And it was to a room of really high level SEOs that I thought that this would be a collaborative thing where I would be discussing what I was doing and they would tell me what they were doing and then we’d all maybe find out something, cool. And about five minutes into this talk, because it was interactive, that there were… people could ask questions. I was like, oh, nobody is doing this. No one is doing it this way at all.

Bob Brennan: Really, wow.

Kyle Roof: And I was like, oh, okay, that’s when I realized, I was like, I might have something here, that I might have figured something out in terms of what I can do. So you don’t have to run tests like I do to be an excellent SEO obviously, there fantastic SEOs that don’t. But being able to find the answer and having a way to find the answer is imperative, because, I don’t know all the answers. But I have a way to do it. I have a way that I’ve figure out that I can do it. I’ve also got a support system of SEOs that I trust, and they’re people that I can talk to and I can bounce ideas off of. So you need to have some way for you to get the answer so that when the client ask the questions, you don’t have to well, it depends.

As soon as you say that, it’s probably the wrong answer. But you can say here’s my experience or this is what I’ve tested. So this is what I think. But I can find that out for you. And here’s how I can do that. So you need a way to be able to kind of convey those concepts. I think it’s not a bad thing to ask an agency what they’re testing right now, because even if they’re just doing case studies, they should be doing some case studies, right? But they should be gathering some information of some sort. So if you’re in the proposal stage and you want to… you’re really not sure you say hey, can you show me two or three of your most recent tests? Or what are you guys testing right now? And don’t send it in an email, do it on the phone call so you can hear their reaction. Do it on a zoom.

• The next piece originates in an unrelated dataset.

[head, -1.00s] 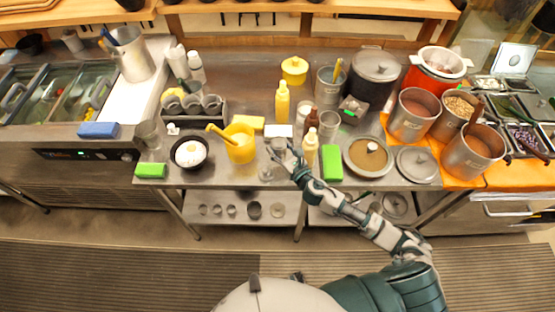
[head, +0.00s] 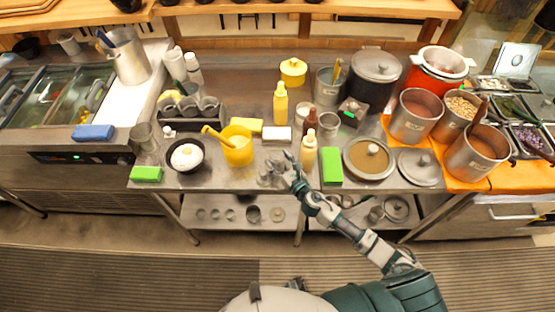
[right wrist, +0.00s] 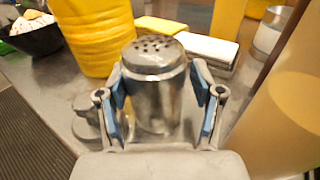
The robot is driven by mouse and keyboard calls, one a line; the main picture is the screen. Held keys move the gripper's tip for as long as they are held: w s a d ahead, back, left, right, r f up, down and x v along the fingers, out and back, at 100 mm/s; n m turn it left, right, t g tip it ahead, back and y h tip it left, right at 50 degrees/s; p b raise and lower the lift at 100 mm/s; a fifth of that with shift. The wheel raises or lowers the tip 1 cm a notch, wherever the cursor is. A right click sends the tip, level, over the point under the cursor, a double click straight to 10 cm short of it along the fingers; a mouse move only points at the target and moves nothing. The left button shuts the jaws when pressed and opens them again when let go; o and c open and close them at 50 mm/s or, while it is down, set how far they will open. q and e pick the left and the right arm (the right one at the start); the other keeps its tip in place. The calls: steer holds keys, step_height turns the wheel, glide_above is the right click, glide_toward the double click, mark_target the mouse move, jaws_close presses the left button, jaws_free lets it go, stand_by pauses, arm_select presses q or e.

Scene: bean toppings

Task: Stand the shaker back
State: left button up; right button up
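The shaker is a metal cylinder with a domed, perforated lid. In the right wrist view the shaker (right wrist: 156,88) is upright between the two blue-padded fingers of my right gripper (right wrist: 160,95). Narrow gaps show between its sides and the pads, and its base is partly hidden. In the head view the shaker (head: 277,167) is small, near the front edge of the steel counter, with my right gripper (head: 288,169) at its right side. My left gripper is not in view.
A small metal item (right wrist: 88,120) is close on the shaker's left. The yellow container (head: 238,148), black bowl (head: 187,155), white block (head: 277,134), pale-yellow bottle (head: 308,156) and green block (head: 332,167) stand around it. Some bare counter shows left of the shaker.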

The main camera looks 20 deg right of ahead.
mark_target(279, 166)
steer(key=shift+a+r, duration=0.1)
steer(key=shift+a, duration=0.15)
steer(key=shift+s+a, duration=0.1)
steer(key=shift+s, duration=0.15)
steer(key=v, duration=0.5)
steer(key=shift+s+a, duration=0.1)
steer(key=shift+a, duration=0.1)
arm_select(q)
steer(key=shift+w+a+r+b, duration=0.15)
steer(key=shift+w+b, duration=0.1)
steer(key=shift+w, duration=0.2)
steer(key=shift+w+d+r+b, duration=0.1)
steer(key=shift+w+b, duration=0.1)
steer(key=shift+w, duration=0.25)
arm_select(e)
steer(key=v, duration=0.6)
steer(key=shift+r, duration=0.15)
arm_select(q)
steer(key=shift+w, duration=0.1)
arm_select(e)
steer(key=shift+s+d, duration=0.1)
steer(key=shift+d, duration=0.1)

Bob Brennan: Right. So I mean, that’s a big drop dead moment where like, okay, what testing are you doing? And if they kind of say, what do you mean by that? Or maybe not to disqualify them, but you know what I mean?

Kyle Roof: You want to know that they’re like… because people and I don’t like this question a lot, but I get it a lot is the Google’s changing all the time. How do you stay on top of things? And my response to that is Google isn’t really, when you look at the bell curve of Google, there’s the 10, 15% that outlier, that’s what Google is going after. But there’s this 70, 80% in the middle that they economically cannot change. They can’t change their algorithm so radically because it would cost them so much money. And the only people that really complain about Google results are SEOs. Human beings that use Google on a regular basis aren’t complaining about the results. So there’s no reason for Google to spend money to change something that people like. The only thing they’re going to spend money on or try to get those outliers that are trying to gain it. That’s really what they’re after. But that middle section doesn’t change a lot. So a lot of tests that are run are just to confirm that the middle are staying in the middle, and I can tell you that it does.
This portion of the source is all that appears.